» Set exercise:
Write out the material below exactly, beginning at the line that contains "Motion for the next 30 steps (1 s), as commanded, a" and ending with its last line, both ends included; write nothing else.

---- Records shown

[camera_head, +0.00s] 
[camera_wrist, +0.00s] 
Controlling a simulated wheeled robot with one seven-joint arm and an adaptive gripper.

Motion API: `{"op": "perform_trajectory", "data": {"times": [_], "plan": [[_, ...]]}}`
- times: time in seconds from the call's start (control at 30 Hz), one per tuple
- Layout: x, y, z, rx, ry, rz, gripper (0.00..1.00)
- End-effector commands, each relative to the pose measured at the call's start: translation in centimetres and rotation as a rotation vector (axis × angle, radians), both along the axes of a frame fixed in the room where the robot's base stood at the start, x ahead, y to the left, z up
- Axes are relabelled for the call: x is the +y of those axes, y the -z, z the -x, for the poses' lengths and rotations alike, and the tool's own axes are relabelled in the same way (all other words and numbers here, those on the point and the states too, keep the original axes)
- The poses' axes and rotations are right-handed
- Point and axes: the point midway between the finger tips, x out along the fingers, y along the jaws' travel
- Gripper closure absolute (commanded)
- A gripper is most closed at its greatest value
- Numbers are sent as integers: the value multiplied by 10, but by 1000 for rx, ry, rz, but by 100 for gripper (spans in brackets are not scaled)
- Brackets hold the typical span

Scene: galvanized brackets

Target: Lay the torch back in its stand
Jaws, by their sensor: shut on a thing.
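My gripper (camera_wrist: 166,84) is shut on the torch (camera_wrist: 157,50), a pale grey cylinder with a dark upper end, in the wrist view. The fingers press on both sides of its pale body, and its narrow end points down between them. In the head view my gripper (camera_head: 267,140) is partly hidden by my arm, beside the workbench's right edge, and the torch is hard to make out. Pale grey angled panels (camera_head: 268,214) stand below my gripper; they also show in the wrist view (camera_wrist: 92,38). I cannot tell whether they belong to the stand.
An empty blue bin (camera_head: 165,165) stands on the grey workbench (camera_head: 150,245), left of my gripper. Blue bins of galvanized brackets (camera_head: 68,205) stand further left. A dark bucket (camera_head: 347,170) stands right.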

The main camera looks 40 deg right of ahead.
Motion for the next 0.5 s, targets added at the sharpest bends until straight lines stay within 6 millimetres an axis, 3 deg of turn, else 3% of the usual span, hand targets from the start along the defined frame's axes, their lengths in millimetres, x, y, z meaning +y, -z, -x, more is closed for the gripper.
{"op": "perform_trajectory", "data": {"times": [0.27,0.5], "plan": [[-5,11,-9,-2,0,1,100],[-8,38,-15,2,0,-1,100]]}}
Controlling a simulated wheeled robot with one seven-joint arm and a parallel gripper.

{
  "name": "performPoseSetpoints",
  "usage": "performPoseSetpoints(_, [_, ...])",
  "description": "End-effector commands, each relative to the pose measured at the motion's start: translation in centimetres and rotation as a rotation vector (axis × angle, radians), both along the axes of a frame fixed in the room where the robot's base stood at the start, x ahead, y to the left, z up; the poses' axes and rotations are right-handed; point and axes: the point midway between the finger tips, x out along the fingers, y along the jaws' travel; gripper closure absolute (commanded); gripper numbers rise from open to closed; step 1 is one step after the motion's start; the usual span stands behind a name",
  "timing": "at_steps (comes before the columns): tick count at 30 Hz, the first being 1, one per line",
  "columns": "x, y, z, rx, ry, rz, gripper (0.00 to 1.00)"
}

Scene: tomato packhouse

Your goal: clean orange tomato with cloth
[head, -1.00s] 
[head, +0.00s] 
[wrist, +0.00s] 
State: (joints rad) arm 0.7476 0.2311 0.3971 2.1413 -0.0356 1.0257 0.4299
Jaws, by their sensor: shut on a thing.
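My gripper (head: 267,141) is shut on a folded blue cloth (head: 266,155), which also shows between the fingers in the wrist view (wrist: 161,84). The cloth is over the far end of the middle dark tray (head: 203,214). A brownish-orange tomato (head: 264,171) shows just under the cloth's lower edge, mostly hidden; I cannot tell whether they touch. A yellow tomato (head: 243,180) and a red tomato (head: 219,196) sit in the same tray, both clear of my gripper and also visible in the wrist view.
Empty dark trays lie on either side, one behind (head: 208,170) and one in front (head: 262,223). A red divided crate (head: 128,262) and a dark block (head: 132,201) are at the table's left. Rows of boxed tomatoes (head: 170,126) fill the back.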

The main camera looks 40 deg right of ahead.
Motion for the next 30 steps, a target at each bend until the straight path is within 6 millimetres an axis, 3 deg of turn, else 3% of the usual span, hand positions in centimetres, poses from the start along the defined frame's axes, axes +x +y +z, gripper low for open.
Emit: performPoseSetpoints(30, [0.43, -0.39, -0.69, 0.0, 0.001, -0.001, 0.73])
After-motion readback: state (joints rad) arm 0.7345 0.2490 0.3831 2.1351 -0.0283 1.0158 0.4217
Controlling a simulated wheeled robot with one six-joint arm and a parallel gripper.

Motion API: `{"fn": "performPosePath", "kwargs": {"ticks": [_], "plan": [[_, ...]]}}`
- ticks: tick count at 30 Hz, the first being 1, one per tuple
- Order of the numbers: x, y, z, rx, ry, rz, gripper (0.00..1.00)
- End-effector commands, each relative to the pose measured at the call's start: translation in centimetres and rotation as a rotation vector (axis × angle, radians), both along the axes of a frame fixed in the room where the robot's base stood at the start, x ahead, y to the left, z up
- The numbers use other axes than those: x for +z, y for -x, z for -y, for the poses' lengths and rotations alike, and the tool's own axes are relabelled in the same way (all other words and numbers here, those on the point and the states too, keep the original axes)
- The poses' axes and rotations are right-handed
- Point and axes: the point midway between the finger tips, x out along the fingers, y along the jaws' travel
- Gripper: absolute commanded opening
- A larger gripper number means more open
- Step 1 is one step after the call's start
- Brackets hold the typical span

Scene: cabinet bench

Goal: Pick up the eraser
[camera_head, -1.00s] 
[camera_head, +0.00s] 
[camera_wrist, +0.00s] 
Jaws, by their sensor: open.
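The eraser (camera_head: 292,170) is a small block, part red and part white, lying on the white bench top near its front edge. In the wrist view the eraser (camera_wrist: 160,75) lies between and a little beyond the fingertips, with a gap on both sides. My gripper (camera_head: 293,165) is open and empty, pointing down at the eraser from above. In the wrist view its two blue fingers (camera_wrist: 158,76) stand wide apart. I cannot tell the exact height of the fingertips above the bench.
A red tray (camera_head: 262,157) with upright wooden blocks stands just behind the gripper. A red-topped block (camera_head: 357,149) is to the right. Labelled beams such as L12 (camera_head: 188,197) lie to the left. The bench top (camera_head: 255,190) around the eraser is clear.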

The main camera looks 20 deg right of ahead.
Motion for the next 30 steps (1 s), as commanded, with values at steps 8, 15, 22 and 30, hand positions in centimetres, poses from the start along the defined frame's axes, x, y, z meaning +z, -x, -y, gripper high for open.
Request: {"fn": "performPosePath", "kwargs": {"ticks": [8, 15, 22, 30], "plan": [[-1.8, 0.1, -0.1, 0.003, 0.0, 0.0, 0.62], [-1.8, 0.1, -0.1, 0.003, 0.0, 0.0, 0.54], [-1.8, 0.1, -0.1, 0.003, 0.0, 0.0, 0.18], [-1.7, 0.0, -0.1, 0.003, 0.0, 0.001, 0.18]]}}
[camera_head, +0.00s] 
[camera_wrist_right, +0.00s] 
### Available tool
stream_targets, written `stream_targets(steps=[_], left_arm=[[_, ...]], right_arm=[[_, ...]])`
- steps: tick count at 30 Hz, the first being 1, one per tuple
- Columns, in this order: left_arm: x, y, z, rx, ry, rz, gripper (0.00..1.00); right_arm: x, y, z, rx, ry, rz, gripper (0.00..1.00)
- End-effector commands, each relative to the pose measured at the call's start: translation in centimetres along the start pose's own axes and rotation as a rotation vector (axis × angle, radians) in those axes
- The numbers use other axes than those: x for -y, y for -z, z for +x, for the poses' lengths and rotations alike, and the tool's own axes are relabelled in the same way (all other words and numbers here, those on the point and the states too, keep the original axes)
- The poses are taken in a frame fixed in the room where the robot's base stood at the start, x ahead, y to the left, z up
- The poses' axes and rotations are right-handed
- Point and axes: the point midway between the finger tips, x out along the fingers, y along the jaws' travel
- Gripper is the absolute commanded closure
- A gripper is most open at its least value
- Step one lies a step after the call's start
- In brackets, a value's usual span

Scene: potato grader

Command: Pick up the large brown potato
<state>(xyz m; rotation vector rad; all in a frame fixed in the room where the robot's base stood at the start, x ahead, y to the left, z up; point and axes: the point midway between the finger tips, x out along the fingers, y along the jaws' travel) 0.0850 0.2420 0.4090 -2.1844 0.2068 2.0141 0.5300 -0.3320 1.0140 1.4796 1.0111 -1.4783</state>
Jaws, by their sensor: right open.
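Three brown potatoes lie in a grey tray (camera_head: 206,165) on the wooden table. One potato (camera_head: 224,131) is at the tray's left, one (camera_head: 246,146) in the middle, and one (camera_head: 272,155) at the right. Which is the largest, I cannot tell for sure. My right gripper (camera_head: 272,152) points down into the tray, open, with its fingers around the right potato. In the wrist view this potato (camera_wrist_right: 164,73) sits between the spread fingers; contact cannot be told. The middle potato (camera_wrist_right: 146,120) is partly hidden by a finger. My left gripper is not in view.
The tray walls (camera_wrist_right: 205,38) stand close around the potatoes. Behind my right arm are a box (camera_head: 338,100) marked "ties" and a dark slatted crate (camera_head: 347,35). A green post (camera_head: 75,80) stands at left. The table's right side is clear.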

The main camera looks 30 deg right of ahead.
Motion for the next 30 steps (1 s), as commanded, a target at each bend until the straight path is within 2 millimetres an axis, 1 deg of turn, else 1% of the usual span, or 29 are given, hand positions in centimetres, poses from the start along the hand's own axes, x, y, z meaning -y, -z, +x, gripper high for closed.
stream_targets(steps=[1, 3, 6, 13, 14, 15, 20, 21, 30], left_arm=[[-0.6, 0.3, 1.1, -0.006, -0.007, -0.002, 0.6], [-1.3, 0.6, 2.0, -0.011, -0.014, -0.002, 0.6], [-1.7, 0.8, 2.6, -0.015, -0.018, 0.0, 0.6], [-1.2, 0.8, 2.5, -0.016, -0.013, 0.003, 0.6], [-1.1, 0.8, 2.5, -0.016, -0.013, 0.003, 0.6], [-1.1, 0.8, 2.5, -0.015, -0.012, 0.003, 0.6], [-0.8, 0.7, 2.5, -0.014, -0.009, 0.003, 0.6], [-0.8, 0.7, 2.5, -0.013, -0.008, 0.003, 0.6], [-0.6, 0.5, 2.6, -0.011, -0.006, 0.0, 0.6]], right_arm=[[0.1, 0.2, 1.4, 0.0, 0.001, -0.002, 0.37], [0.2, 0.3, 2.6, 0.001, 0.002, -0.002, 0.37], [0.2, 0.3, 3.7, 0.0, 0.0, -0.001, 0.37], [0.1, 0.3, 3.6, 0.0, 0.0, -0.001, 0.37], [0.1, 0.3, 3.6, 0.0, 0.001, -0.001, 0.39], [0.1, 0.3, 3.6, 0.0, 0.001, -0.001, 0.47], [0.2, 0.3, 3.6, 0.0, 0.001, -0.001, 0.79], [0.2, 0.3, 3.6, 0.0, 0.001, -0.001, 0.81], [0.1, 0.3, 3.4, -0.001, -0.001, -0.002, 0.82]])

--------

» Task result:
Motion for the next 30 steps (1 s), as commanded, a target at each bend until the straight path is within 2 millimetres an axis, 1 deg of turn, else 1% of the usual span, or 29 are given, hand positions in centimetres, poses from the start along the hand's own axes, x, y, z meaning -y, -z, +x, gripper high for closed.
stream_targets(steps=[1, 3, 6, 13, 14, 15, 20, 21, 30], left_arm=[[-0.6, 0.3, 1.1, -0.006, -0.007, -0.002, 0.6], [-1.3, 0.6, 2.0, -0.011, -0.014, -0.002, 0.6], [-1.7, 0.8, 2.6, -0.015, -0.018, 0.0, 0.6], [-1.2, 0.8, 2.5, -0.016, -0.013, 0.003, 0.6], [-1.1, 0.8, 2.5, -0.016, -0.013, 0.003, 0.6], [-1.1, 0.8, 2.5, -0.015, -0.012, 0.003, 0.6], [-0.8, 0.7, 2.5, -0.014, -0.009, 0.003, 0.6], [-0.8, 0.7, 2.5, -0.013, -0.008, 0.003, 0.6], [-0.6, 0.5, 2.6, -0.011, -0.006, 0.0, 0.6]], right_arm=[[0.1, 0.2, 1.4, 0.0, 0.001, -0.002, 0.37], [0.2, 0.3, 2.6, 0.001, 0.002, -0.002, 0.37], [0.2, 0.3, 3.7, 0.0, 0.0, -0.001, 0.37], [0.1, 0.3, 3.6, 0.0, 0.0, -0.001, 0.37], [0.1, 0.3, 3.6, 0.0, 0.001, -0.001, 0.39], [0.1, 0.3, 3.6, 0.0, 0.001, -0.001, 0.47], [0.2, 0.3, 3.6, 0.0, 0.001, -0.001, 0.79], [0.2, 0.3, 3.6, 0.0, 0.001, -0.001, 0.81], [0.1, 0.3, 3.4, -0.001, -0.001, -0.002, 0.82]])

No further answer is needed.